- Problem details -
Repeat the data that follows, word for word, without the images.
------------------------------------------------
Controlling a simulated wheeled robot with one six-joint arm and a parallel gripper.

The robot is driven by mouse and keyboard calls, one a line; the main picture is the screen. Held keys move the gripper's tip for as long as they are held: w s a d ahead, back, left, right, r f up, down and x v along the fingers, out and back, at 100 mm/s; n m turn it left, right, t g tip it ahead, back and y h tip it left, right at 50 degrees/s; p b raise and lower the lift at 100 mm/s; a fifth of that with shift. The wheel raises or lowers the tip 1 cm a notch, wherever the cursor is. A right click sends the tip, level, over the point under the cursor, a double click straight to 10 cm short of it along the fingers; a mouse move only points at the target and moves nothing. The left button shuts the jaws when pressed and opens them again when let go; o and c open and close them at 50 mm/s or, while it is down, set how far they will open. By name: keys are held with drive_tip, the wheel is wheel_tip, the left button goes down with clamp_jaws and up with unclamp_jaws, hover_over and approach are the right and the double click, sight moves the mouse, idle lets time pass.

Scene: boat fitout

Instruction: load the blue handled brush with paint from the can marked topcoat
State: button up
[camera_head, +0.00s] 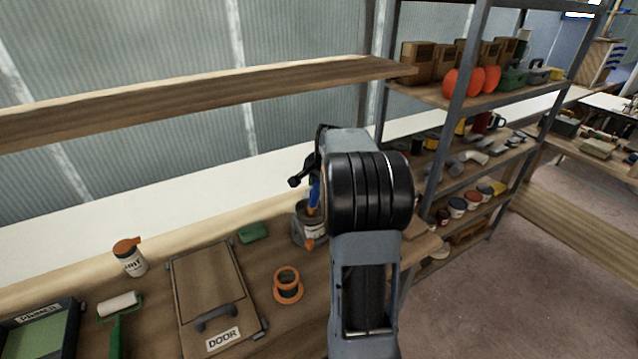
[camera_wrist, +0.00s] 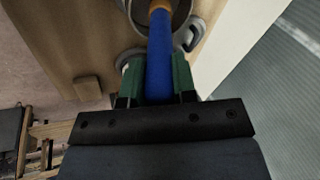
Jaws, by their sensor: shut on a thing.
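The blue handled brush (camera_wrist: 159,62) is between the green fingers of my gripper (camera_wrist: 157,75), which is shut on its handle. Its orange lower part reaches into the mouth of a round grey can (camera_wrist: 181,12) in the wrist view. In the head view, the blue handle (camera_head: 314,194) stands roughly upright over the can (camera_head: 300,232). My arm hides part of the can, and its label cannot be read. The bristles are hidden, so I cannot tell whether they touch paint. My gripper (camera_head: 310,178) is mostly behind my arm in the head view.
On the bench are an orange ring-shaped item (camera_head: 287,284), a green block (camera_head: 253,232), a panel marked DOOR (camera_head: 205,285), a white bottle (camera_head: 131,261), a roller (camera_head: 118,306) and a green tray (camera_head: 40,335). A plank shelf (camera_head: 200,98) runs above; metal shelving (camera_head: 455,110) stands right.

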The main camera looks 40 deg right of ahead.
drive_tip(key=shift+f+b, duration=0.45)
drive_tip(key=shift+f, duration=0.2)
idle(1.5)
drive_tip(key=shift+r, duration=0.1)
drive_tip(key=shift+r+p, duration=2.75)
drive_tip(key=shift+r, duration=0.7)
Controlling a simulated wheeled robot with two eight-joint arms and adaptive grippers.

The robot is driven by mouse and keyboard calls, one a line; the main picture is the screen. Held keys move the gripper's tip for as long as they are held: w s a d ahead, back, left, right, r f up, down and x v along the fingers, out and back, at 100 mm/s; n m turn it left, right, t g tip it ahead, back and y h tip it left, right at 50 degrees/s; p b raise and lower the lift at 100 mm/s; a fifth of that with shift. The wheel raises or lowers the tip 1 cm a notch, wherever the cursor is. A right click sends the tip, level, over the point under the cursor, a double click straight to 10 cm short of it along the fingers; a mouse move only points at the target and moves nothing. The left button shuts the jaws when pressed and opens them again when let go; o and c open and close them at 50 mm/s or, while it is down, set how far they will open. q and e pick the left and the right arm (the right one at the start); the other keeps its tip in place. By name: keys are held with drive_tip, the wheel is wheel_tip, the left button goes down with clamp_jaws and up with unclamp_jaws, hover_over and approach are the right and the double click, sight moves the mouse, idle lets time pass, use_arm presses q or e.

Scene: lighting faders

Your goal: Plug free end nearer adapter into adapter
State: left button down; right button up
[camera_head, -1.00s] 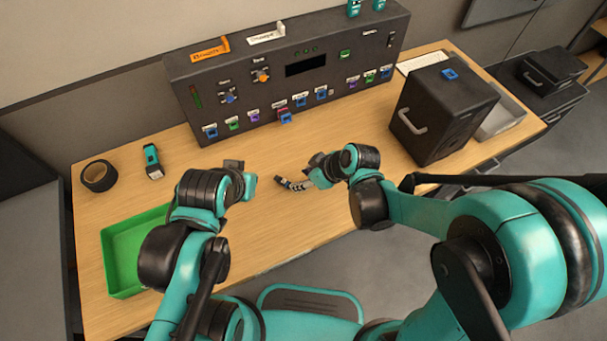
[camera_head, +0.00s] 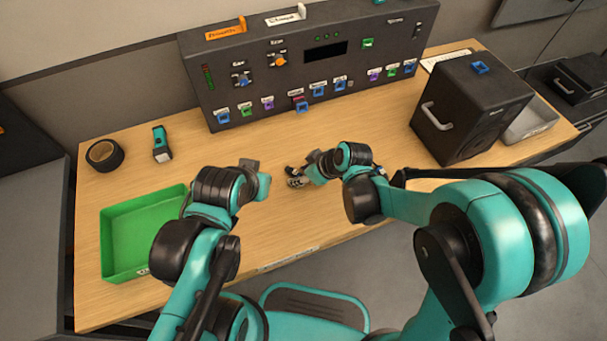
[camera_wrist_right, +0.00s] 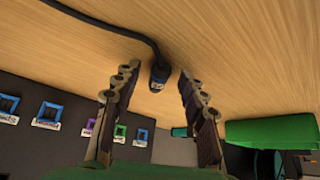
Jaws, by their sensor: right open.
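A black plug end (camera_wrist_right: 158,75) with a pale mark on its tip lies on the wooden table in the right wrist view. Its black cable (camera_wrist_right: 100,22) runs off to the upper left. My right gripper (camera_head: 297,178) is low over the middle of the table. In the right wrist view, the fingers of this gripper (camera_wrist_right: 152,92) are spread apart, with the plug showing between them and not gripped. My left gripper (camera_head: 257,178) is over the table to the left; its jaws are too unclear to read. I cannot make out the adapter or the other cable end.
A dark console (camera_head: 235,75) with knobs and coloured faders stands at the back. A black speaker box (camera_head: 470,110) is at the right, beside a grey tray (camera_head: 530,120). A green tray (camera_head: 145,228), black tape roll (camera_head: 104,154) and teal flashlight (camera_head: 161,143) are at the left.

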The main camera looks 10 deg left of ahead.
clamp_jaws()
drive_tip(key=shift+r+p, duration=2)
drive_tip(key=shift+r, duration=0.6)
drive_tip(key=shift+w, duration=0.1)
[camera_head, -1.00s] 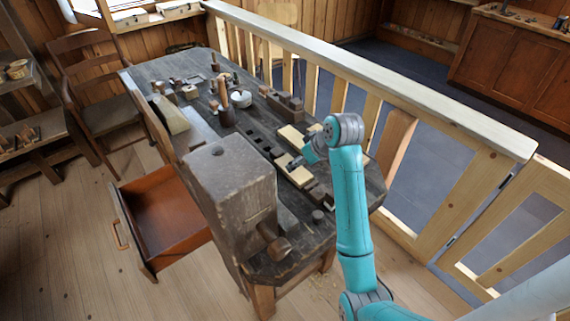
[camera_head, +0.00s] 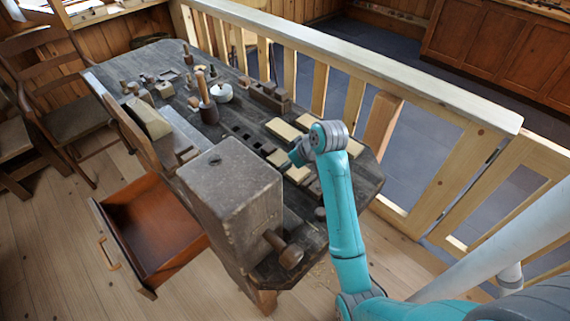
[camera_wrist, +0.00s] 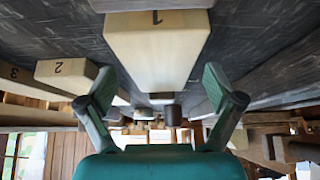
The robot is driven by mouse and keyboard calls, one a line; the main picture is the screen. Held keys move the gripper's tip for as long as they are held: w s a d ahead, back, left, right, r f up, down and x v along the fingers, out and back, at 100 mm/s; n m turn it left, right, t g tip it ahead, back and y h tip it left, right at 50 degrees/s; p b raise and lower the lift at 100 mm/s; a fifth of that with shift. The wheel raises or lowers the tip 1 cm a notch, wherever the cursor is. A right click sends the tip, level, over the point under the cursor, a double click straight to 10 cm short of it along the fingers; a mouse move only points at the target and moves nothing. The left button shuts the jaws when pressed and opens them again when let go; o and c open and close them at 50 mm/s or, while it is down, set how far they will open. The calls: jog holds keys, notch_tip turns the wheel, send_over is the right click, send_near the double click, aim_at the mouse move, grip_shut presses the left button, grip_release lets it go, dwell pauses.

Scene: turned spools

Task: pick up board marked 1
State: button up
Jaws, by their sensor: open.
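My gripper (camera_wrist: 158,88) is open, one finger low on each side of the board's line, with nothing between the fingers. The board looks apart from both fingertips. In the head view my gripper (camera_head: 297,154) is over the workbench beside several pale boards (camera_head: 283,129). Their numerals cannot be read there, and my arm hides part of them.
Boards marked 2 (camera_wrist: 66,72) and 3 (camera_wrist: 18,76) lie to the left in the wrist view. On the workbench (camera_head: 335,190) stand a large wooden block (camera_head: 230,190), a mallet-like tool (camera_head: 207,108) and a white pot (camera_head: 222,93). A railing (camera_head: 350,72) runs behind; a drawer (camera_head: 150,225) stands open.

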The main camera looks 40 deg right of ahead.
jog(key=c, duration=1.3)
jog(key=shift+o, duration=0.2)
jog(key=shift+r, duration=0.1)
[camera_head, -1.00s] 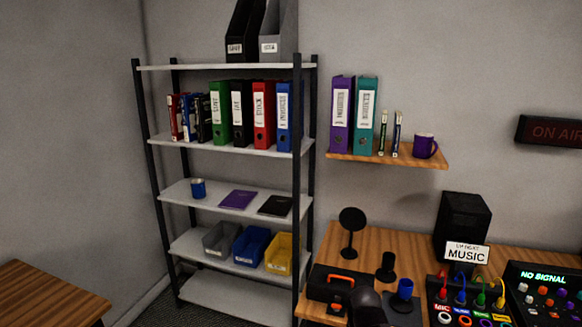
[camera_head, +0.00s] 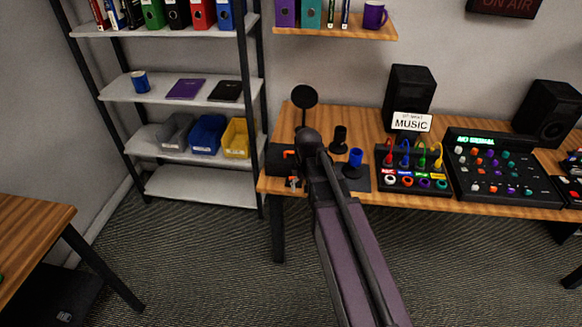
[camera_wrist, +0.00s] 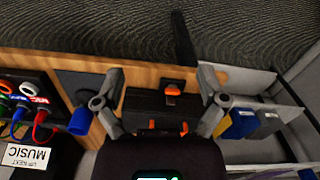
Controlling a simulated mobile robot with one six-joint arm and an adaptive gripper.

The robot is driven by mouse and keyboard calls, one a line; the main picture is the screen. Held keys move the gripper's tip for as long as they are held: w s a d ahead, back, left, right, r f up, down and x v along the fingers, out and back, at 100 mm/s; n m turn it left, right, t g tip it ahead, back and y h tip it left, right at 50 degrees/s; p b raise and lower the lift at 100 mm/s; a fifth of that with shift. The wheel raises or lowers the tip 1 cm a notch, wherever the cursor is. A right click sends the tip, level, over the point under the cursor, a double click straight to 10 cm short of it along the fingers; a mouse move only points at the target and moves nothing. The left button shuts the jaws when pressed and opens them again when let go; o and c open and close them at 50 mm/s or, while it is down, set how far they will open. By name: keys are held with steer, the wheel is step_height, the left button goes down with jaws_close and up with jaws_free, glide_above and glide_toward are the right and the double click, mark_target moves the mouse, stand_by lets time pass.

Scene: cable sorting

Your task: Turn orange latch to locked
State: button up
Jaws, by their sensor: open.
------------------------------------------------
- Solution below -
Controlling a simulated wheeled robot with one six-joint arm and a parallel gripper.

The robot is driven by mouse and keyboard calls, one a line; the main picture is the screen. Held keys move the gripper's tip for as long as they are held: w s a d ahead, back, left, right, r f up, down and x v along the fingers, out and back, at 100 mm/s; n m turn it left, right, t g tip it ahead, back and y h tip it left, right at 50 degrees/s; p b raise and lower the lift at 100 mm/s; a fifth of that with shift. The wheel raises or lowers the tip 1 cm a notch, wherever the cursor is. A right click sends the tip, level, over the point under the cursor, a double click straight to 10 cm short of it along the fingers; a mouse move only points at the target and moves nothing. The left button shuts the jaws when pressed and opens them again when let go; o and c open and close them at 50 mm/s or, while it is down, set how far they will open. By name: keys are held with drive_tip, the wheel is wheel_tip, the left button goes down with clamp_jaws and up with unclamp_jaws, hover_over and approach are the right and the double click, sight moves the mouse, idle lets time pass.

Scene: boat fitout

Instruction: load the blue handled brush with paint from the can marked topcoat
State: button up
[camera_head, +0.00s] 
[camera_wrist, +0.00s] 
Jaws, by their sensor: shut on a thing.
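The blue handled brush (camera_wrist: 159,62) is between the green fingers of my gripper (camera_wrist: 157,75), which is shut on its handle. Its orange lower part reaches into the mouth of a round grey can (camera_wrist: 181,12) in the wrist view. In the head view, the blue handle (camera_head: 314,194) stands roughly upright over the can (camera_head: 300,232). My arm hides part of the can, and its label cannot be read. The bristles are hidden, so I cannot tell whether they touch paint. My gripper (camera_head: 310,178) is mostly behind my arm in the head view.
On the bench are an orange ring-shaped item (camera_head: 287,284), a green block (camera_head: 253,232), a panel marked DOOR (camera_head: 205,285), a white bottle (camera_head: 131,261), a roller (camera_head: 118,306) and a green tray (camera_head: 40,335). A plank shelf (camera_head: 200,98) runs above; metal shelving (camera_head: 455,110) stands right.

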The main camera looks 40 deg right of ahead.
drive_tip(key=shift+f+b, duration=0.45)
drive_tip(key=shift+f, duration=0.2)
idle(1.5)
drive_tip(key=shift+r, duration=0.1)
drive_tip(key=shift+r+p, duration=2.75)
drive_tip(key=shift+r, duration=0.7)
Controlling a simulated wheeled robot with two eight-joint arms and adaptive grippers.

The robot is driven by mouse and keyboard calls, one a line; the main picture is the screen. Held keys move the gripper's tip for as long as they are held: w s a d ahead, back, left, right, r f up, down and x v along the fingers, out and back, at 100 mm/s; n m turn it left, right, t g tip it ahead, back and y h tip it left, right at 50 degrees/s; p b raise and lower the lift at 100 mm/s; a fifth of that with shift. The wheel raises or lowers the tip 1 cm a notch, wherever the cursor is. A right click sends the tip, level, over the point under the cursor, a double click straight to 10 cm short of it along the fingers; a mouse move only points at the target and moves nothing. The left button shuts the jaws when pressed and opens them again when let go; o and c open and close them at 50 mm/s or, while it is down, set how far they will open. q and e pick the left and the right arm (the right one at the start); the other keeps its tip in place. By name: keys are held with drive_tip, the wheel is wheel_tip, the left button goes down with clamp_jaws and up with unclamp_jaws, hover_over and approach are the right and the double click, sight moves the mouse, idle lets time pass, use_arm presses q or e.

Scene: lighting faders

Your goal: Plug free end nearer adapter into adapter
State: left button down; right button up
[camera_head, -1.00s] 
[camera_head, +0.00s] 
[camera_wrist_right, +0.00s] 
Jaws, by their sensor: right open.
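A black plug end (camera_wrist_right: 158,75) with a pale mark on its tip lies on the wooden table in the right wrist view. Its black cable (camera_wrist_right: 100,22) runs off to the upper left. My right gripper (camera_head: 297,178) is low over the middle of the table. In the right wrist view, the fingers of this gripper (camera_wrist_right: 152,92) are spread apart, with the plug showing between them and not gripped. My left gripper (camera_head: 257,178) is over the table to the left; its jaws are too unclear to read. I cannot make out the adapter or the other cable end.
A dark console (camera_head: 235,75) with knobs and coloured faders stands at the back. A black speaker box (camera_head: 470,110) is at the right, beside a grey tray (camera_head: 530,120). A green tray (camera_head: 145,228), black tape roll (camera_head: 104,154) and teal flashlight (camera_head: 161,143) are at the left.

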The main camera looks 10 deg left of ahead.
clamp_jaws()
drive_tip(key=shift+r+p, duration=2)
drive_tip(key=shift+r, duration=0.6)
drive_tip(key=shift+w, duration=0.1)
[camera_head, -1.00s] 
[camera_head, +0.00s] 
[camera_wrist, +0.00s] 
The robot is driven by mouse and keyboard calls, one a line; the main picture is the screen. Held keys move the gripper's tip for as long as they are held: w s a d ahead, back, left, right, r f up, down and x v along the fingers, out and back, at 100 mm/s; n m turn it left, right, t g tip it ahead, back and y h tip it left, right at 50 degrees/s; p b raise and lower the lift at 100 mm/s; a fifth of that with shift. The wheel raises or lowers the tip 1 cm a notch, wherever the cursor is. A right click sends the tip, level, over the point under the cursor, a double click straight to 10 cm short of it along the fingers; a mouse move only points at the target and moves nothing. The left button shuts the jaws when pressed and opens them again when let go; o and c open and close them at 50 mm/s or, while it is down, set how far they will open. The calls: jog holds keys, notch_tip turns the wheel, send_over is the right click, send_near the double click, aim_at the mouse move, grip_shut presses the left button, grip_release lets it go, dwell pauses.

Scene: turned spools

Task: pick up board marked 1
State: button up
Jaws, by their sensor: open.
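My gripper (camera_wrist: 158,88) is open, one finger low on each side of the board's line, with nothing between the fingers. The board looks apart from both fingertips. In the head view my gripper (camera_head: 297,154) is over the workbench beside several pale boards (camera_head: 283,129). Their numerals cannot be read there, and my arm hides part of them.
Boards marked 2 (camera_wrist: 66,72) and 3 (camera_wrist: 18,76) lie to the left in the wrist view. On the workbench (camera_head: 335,190) stand a large wooden block (camera_head: 230,190), a mallet-like tool (camera_head: 207,108) and a white pot (camera_head: 222,93). A railing (camera_head: 350,72) runs behind; a drawer (camera_head: 150,225) stands open.

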The main camera looks 40 deg right of ahead.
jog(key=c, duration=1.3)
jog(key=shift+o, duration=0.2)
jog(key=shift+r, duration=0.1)
[camera_head, -1.00s] 
[camera_head, +0.00s] 
[camera_wrist, +0.00s] 
Controlling a simulated mobile robot with one six-joint arm and an adaptive gripper.

The robot is driven by mouse and keyboard calls, one a line; the main picture is the screen. Held keys move the gripper's tip for as long as they are held: w s a d ahead, back, left, right, r f up, down and x v along the fingers, out and back, at 100 mm/s; n m turn it left, right, t g tip it ahead, back and y h tip it left, right at 50 degrees/s; p b raise and lower the lift at 100 mm/s; a fifth of that with shift. The wheel raises or lowers the tip 1 cm a notch, wherever the cursor is. A right click sends the tip, level, over the point under the cursor, a double click straight to 10 cm short of it along the fingers; a mouse move only points at the target and moves nothing. The left button shuts the jaws when pressed and opens them again when let go; o and c open and close them at 50 mm/s or, while it is down, set how far they will open. By name: keys are held with steer, the wheel is step_height, the left button goes down with jaws_close and up with jaws_free, glide_above and glide_toward are the right and the double click, mark_target moves the mouse, stand_by lets time pass.

Scene: cable sorting

Your task: Turn orange latch to locked
State: button up
Jaws, by their sensor: open.

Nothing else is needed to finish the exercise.